Given task - Quote exactly, and only, the lines from the one with "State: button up" through the end of the listing.

Material -

'''

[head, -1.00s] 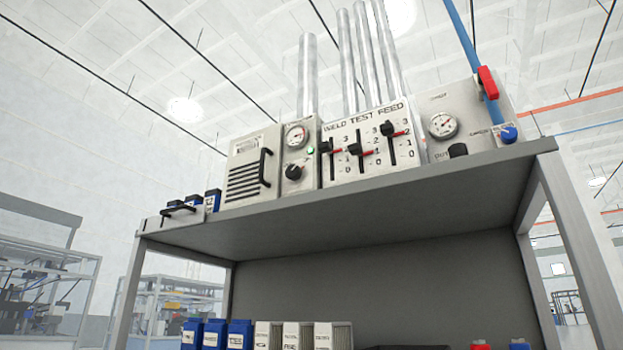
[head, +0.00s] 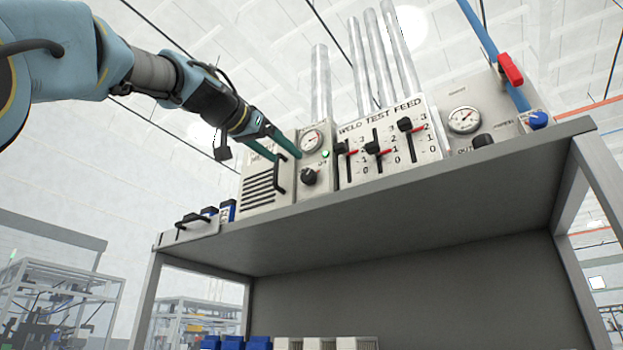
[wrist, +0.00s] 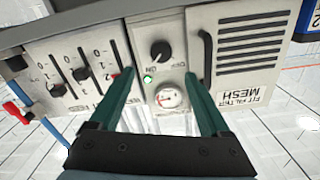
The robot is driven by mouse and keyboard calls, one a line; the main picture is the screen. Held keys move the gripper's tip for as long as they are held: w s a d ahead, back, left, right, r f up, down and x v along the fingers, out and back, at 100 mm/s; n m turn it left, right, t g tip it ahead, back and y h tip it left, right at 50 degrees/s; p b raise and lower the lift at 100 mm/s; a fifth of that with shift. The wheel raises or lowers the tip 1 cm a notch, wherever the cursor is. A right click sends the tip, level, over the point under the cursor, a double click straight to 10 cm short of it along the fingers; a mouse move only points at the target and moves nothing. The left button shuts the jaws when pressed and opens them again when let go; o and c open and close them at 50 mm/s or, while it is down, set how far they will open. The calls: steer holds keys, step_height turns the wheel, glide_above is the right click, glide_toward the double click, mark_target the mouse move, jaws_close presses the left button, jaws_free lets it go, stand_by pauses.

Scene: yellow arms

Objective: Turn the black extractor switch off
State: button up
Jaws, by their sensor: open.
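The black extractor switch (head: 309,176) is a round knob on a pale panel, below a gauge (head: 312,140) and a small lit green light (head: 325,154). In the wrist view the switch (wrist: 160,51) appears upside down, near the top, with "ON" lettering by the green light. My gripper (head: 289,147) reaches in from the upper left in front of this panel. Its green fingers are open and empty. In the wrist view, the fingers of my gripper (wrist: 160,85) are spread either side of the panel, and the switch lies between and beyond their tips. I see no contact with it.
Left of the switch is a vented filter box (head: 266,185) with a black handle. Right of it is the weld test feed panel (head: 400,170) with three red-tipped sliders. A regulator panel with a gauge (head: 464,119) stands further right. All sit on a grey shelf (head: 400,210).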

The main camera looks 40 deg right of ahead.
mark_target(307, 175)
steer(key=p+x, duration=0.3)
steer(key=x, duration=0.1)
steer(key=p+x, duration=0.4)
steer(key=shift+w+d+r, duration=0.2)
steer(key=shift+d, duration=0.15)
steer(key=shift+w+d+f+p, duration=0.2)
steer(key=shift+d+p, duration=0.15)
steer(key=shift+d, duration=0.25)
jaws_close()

'''

Response for this exercise -
State: button up
Jaws, by their sensor: open.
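The black extractor switch (head: 309,176) is a round knob on a pale panel, below a gauge (head: 312,140) and a small lit green light (head: 325,154). In the wrist view the switch (wrist: 160,51) appears upside down, near the top, with "ON" lettering by the green light. My gripper (head: 289,147) reaches in from the upper left in front of this panel. Its green fingers are open and empty. In the wrist view, the fingers of my gripper (wrist: 160,85) are spread either side of the panel, and the switch lies between and beyond their tips. I see no contact with it.
Left of the switch is a vented filter box (head: 266,185) with a black handle. Right of it is the weld test feed panel (head: 400,170) with three red-tipped sliders. A regulator panel with a gauge (head: 464,119) stands further right. All sit on a grey shelf (head: 400,210).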

The main camera looks 40 deg right of ahead.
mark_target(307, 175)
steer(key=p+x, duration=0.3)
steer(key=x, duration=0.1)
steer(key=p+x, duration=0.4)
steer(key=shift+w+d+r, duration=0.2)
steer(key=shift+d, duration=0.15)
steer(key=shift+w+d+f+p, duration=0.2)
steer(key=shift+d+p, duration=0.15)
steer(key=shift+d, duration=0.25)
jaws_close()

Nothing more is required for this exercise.